#### [Records for the exercise]
--- begin ---
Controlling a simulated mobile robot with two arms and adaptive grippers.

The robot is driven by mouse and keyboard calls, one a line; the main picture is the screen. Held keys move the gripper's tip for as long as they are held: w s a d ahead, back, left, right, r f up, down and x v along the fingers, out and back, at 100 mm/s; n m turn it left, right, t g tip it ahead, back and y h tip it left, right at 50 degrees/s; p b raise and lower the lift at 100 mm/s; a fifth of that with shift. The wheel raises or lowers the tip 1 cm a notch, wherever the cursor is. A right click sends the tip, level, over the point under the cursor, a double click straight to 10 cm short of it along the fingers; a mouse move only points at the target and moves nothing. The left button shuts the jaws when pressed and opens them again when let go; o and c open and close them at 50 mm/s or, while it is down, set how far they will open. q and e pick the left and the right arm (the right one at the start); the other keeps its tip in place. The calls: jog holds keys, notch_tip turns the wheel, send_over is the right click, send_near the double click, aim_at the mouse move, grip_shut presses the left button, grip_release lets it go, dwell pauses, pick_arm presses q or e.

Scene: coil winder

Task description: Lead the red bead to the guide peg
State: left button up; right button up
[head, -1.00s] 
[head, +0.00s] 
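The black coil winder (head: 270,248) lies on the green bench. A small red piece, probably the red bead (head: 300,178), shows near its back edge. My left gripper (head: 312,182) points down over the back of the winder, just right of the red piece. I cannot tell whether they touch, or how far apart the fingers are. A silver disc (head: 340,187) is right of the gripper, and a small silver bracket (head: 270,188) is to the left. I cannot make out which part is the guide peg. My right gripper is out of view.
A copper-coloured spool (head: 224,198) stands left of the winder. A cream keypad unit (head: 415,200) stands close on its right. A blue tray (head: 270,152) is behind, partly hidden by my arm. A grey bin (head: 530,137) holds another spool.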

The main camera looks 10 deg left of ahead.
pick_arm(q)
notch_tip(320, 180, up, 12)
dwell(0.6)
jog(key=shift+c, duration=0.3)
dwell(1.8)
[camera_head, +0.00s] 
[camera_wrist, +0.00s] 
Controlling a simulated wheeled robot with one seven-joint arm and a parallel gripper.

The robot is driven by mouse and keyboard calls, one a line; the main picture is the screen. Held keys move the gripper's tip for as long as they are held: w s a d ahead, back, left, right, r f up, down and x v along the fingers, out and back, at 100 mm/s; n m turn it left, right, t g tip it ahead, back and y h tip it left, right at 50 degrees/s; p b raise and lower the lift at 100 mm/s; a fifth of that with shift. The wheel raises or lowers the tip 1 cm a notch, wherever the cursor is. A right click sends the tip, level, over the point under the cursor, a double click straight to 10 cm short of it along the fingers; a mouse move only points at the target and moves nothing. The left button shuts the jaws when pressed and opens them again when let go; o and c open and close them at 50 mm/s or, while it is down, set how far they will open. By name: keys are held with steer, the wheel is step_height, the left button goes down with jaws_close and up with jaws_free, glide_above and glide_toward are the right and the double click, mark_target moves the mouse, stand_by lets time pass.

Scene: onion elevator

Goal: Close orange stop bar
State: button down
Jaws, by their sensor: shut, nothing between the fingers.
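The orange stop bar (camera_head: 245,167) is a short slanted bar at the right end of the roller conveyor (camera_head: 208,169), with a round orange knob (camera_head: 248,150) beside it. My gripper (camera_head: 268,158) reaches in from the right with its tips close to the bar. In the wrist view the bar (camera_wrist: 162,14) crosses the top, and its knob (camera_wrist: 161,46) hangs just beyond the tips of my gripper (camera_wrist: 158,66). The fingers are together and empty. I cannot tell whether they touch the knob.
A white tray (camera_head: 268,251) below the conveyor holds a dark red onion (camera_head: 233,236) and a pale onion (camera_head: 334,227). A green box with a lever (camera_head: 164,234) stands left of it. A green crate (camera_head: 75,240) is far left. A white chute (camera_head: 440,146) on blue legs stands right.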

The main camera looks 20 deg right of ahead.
--- end ---
--- begin ---
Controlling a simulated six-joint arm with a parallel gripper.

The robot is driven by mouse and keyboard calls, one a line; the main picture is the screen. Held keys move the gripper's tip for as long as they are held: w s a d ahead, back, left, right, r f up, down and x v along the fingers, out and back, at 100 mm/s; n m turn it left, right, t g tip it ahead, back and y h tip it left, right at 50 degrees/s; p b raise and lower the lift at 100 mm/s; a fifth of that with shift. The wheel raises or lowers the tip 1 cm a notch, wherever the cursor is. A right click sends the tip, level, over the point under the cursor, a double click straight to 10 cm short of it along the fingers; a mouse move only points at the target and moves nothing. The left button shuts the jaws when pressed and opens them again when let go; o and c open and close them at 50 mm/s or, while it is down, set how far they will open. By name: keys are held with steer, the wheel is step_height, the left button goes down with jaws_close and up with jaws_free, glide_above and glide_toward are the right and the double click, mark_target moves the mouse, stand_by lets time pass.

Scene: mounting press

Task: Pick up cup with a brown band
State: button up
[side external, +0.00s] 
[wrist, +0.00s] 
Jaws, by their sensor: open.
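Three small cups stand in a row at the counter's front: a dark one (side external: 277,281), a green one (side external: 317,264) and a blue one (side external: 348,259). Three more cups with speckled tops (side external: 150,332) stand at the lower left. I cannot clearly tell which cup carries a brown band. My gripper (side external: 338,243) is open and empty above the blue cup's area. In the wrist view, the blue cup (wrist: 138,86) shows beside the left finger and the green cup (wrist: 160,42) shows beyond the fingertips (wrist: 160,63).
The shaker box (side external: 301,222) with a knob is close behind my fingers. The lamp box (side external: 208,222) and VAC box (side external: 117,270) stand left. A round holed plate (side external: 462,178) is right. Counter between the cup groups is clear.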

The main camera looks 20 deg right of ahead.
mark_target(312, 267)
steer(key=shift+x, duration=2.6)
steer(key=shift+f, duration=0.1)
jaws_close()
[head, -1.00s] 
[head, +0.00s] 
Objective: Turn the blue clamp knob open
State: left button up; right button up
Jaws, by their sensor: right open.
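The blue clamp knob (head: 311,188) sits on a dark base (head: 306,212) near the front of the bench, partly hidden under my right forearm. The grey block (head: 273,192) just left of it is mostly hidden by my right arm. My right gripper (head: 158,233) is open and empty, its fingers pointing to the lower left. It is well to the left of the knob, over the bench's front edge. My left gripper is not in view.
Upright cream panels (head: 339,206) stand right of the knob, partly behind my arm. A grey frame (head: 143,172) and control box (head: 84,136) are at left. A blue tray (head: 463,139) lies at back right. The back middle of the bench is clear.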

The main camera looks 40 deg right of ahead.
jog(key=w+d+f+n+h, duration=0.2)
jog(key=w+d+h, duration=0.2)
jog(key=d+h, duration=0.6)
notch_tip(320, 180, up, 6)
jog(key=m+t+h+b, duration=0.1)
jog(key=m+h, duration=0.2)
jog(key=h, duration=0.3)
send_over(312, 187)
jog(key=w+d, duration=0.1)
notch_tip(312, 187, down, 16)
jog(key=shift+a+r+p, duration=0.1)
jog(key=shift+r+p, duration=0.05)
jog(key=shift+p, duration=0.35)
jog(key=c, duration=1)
--- end ---
--- begin ---
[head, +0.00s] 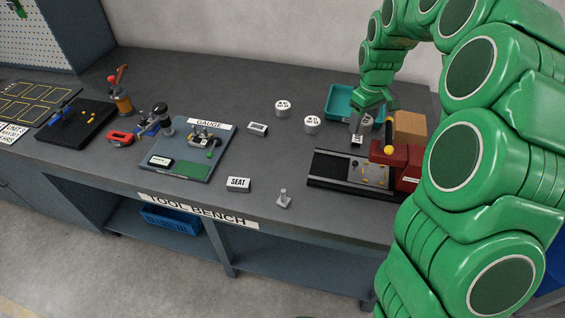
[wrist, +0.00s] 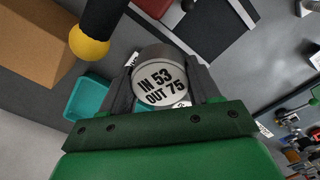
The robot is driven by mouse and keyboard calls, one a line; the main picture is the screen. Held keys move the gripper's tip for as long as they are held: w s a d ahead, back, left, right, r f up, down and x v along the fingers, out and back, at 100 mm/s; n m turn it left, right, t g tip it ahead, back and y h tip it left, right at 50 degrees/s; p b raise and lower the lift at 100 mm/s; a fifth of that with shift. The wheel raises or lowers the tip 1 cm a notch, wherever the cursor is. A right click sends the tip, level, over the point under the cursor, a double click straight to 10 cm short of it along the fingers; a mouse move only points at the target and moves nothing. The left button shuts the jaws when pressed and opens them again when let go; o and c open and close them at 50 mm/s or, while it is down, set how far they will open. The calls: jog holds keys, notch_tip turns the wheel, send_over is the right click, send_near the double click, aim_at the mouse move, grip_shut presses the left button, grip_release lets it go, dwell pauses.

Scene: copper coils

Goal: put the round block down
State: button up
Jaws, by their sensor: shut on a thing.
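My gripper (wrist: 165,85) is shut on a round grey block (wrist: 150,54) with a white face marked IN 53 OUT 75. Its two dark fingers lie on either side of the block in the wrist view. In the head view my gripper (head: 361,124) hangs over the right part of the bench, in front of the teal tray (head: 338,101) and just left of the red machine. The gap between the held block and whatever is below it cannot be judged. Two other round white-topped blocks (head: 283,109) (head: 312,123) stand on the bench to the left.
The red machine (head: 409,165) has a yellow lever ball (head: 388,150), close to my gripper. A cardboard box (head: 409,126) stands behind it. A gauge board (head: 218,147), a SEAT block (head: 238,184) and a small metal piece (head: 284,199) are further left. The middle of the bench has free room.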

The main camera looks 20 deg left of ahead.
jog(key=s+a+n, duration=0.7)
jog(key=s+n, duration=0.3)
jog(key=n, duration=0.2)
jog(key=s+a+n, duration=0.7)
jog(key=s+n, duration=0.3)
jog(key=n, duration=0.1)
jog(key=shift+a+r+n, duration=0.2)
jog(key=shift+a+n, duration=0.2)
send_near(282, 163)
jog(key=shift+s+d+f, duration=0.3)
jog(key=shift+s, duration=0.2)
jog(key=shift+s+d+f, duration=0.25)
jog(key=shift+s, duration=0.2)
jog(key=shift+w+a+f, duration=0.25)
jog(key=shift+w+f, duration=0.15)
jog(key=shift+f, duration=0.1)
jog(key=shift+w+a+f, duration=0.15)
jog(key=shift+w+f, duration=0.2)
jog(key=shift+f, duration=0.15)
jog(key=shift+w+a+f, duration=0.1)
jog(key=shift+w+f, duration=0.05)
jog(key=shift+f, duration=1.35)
--- end ---
#### [Problem requirements]
Count the lines in the entries above that include the string "Task", then give only that figure.

#### [Solution for this exercise]
2